Relator do projeto em discussão no Senado, Paulo Paim (PT-RS) quer fazer mudanças ainda mais profundas. O petista, que com o apoio do então presidente da Casa, Renan Calheiros (PMDB-AL), trancou a tramitação do texto por dois anos, também pretende manter proibida a terceirização da atividade-fim. Mas são escassas as chances dessa hipótese prosperar. Para o Planalto e a base governista, o retorno das restrições é inegociável, pois irá desfigurar o espírito da proposta, além de obrigar nova votação na Câmara, o que alongaria demais as discussões.
Seja qual for a norma definitiva sobre o tema, ainda não há projeção dos impactos que as novas regras terão sobre a economia e o mercado de trabalho.
Dados de 2014 fornecidos pelo Departamento Intersindical Est Estudos Sócio Econômicos (Dieese) apontam a existência de 13 milhões de terceirizados no país, número que deverá crescer com a liberação para a atividade-fim. Presidente do Sebrae, Guilherme Afif Domingos cita estudo da entidade mostrando que 41% dos donos de pequenos negócios esperaram aumentar o faturamento com a oferta de de serviços terceirizados.
– A terceirização é fator de geração de emprego, oportunidade para o surgimento de atividades para novos empreendedores. O operário vira empresário – resumiu Afif.
As centrais sindicais contrárias à nova lei, no entanto, denunciam o que seria uma precarização das relações trabalhistas. As entidades citam levantamento do Dieese de 2014, segundo o qual funcionários de empresas terceirizadas teriam remuneração 24% menor do que os trabalhadores da contratante. Em nota oficial, a Central Única dos Trabalhadores (CUT) classificou como golpe a votação de quarta-feira e convocou um dia nacional de protestos para 31 de março. "A CUT não reconhece qualquer legitimidade nessa votação, feita na calada da noite e a toque de caixa", diz o texto.
______________________
Como ficam os modelos de relação de trabalho a partir do projeto
Os efeitos do projeto de terceirização no mercado ainda são bastantes incertos. Especialistas têm dúvidas se na prática haverá precarização do trabalho, como afirmam os mais críticos ao texto aprovado na Câmara, ou se será a legislação será capaz de estimular o empreendedorismo, como pontuam os mais otimistas. Ao especificar que a relação deve ser estabelecida entre empresas, onda de criação de cooperativas e de "pejotização" de funcionários hoje contratados pela CLT, por enquanto, está descartada.

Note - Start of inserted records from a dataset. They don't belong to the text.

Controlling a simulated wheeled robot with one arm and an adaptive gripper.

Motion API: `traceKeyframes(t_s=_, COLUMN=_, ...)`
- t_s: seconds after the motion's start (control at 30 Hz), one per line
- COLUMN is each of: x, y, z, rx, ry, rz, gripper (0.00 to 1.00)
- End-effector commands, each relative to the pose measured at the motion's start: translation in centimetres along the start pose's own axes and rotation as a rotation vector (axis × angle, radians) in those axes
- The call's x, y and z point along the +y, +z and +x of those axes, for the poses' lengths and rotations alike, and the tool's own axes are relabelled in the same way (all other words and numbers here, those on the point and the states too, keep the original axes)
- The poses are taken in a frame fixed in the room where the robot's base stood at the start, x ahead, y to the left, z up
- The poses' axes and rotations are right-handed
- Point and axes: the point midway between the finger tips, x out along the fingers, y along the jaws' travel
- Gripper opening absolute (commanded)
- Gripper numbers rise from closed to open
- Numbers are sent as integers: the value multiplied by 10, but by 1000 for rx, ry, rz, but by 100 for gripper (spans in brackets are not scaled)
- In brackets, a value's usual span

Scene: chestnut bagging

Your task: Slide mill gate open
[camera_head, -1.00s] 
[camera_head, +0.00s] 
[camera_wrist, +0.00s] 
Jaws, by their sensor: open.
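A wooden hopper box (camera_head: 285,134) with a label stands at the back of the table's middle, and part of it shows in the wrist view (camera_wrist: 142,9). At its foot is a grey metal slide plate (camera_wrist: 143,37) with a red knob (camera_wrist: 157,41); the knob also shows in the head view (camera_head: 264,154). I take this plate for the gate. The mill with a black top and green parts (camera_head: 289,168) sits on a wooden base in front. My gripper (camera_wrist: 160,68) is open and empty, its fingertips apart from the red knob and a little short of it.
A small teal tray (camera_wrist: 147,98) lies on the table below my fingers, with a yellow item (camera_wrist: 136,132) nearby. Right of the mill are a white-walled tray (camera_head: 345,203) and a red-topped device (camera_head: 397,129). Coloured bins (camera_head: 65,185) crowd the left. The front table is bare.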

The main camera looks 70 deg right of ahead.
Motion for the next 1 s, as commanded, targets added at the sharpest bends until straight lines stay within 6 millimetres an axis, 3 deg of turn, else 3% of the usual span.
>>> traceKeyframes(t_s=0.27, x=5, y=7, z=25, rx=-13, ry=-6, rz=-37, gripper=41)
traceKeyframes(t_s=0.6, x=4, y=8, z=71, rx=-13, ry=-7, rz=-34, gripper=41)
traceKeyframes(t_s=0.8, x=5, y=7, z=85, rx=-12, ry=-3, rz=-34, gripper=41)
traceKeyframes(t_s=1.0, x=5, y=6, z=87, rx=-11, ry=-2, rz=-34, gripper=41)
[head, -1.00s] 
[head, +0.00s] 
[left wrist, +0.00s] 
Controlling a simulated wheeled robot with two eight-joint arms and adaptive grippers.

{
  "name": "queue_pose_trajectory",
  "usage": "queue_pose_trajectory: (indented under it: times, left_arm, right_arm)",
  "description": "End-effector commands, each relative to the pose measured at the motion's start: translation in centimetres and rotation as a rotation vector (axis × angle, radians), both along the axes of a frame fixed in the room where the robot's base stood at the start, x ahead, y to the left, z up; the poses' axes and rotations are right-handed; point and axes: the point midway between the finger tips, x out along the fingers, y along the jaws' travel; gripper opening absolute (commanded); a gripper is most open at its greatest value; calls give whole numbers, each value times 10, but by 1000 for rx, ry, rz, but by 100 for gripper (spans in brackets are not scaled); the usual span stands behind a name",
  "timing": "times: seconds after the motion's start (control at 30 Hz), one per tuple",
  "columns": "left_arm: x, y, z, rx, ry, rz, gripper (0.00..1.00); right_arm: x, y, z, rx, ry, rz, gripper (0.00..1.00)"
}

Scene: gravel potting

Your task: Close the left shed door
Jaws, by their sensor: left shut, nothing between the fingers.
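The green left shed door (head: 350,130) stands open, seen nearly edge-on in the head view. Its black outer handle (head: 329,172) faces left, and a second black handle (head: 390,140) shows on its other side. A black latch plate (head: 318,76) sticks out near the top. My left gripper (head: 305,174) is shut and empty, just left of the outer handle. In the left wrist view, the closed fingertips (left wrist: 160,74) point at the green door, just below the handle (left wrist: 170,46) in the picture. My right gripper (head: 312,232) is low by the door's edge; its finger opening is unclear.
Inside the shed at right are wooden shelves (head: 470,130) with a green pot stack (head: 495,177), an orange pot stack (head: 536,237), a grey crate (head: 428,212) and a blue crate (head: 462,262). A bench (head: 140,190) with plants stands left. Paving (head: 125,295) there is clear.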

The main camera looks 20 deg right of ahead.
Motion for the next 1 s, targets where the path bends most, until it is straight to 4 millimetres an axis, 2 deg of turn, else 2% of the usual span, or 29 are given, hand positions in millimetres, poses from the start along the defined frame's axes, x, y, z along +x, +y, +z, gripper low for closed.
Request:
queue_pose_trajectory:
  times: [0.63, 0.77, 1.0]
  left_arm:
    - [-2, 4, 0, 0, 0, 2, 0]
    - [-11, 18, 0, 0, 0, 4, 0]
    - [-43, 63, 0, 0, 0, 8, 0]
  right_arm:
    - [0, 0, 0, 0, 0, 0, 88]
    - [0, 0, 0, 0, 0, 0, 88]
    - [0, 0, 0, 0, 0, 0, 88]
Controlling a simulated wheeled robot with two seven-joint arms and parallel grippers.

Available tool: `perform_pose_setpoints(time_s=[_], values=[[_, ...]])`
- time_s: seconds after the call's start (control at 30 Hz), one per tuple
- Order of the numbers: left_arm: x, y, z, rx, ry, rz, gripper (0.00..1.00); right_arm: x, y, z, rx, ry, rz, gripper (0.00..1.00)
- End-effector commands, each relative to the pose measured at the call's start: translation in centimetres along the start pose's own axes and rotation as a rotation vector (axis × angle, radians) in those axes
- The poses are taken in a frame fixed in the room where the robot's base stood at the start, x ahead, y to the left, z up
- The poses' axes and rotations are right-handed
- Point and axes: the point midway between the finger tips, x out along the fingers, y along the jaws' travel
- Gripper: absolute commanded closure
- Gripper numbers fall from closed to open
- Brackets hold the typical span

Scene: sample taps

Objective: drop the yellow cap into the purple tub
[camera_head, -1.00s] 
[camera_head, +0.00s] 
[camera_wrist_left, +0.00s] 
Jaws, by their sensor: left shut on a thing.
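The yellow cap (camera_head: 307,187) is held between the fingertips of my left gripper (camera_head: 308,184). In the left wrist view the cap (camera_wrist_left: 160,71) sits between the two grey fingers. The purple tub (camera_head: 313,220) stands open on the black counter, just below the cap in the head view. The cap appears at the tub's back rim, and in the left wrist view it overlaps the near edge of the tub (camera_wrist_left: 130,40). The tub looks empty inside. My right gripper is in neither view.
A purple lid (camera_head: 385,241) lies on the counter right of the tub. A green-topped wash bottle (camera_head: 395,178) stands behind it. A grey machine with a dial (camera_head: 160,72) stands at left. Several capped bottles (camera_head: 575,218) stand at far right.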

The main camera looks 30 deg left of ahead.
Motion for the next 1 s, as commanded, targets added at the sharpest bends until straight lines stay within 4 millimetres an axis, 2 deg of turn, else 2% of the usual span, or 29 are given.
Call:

- MICRO E PEQUENOS EMPREEDEDORES
O projeto pode estimular a criação de empresas especializadas em serviços que hoje não costumam ser terceirizados – negócios especializados em etapas específicas de cada projeto, como reparação de veículos, promoção de eventos, serviços de transporte e hospedagem e ligados à construção civil. Uma das barreiras, no entanto, é a exigência de capital social mínimo para criação do negócio – uma condição para garantir segurança dos trabalhadores em caso de falência.
- COOPERATIVAS
O projeto não estimula a criação de cooperativas na medida em que o texto estipula que a terceirização de atividades só pode acontecer entre empresas. Conforme a legislação brasileira, cooperativas têm uma natureza jurídica diferente e não se enquadram na categoria empresa. Outro entrave é a exigência de que a prestadora de serviço tenha capital social mínimo de R$ 100 mil para possa ser contratada para serviço temporário.
- PEJOTIZAÇÃO
A terceirização de atividades deve ser estabelecida entre uma empresa e outra, não havendo possibilidade da contratação de diversos profissionais "PJ" para execução do serviço. Para realizar atividades de tecnologia da informação, por exemplo, uma companhia de T.I poderia contratar uma empresa terceirizada, mas não diversos de profissionais em regime PJ. Isso implicaria na contratação de diversas "pessoas jurídicas", o que a lei veda.